## START Information supplied
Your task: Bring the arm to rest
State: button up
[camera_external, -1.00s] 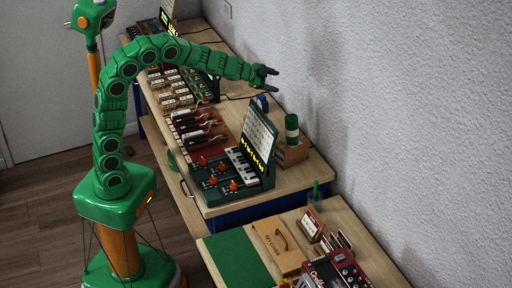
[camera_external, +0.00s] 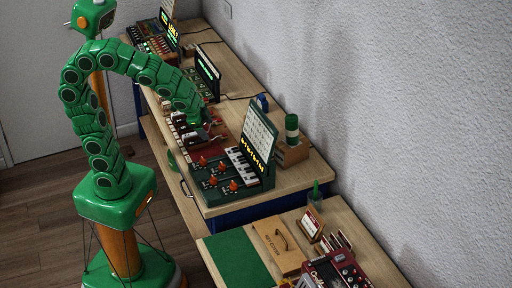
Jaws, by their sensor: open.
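My gripper (camera_external: 208,128) is at the end of my green arm, low over the bench, just behind the green keyboard unit. It is open; its fingers are small and partly lost against the tools there. I cannot tell whether it touches anything. The arm arches up from my base and bends down to the bench. It covers part of the row of small blocks and dark-handled tools (camera_external: 190,137).
The green unit (camera_external: 236,176) with piano keys and an upright panel stands near the bench's front end. A nearer bench holds a green mat (camera_external: 238,257), a wooden box (camera_external: 277,245) and a red device (camera_external: 337,270).

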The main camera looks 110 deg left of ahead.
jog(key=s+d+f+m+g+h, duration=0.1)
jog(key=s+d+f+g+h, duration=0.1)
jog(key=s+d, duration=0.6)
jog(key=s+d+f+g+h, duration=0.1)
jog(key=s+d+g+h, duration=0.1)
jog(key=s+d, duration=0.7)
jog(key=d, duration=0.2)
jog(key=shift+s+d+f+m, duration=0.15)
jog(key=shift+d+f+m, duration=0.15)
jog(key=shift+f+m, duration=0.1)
## END Information supplied
• Directions: Could the lines from the top of the material through the line with "[camera_external, +0.00s]" be repeated exactly, pictures left out?

• Correct output:
Your task: Bring the arm to rest
State: button up
[camera_external, -1.00s] 
[camera_external, +0.00s] 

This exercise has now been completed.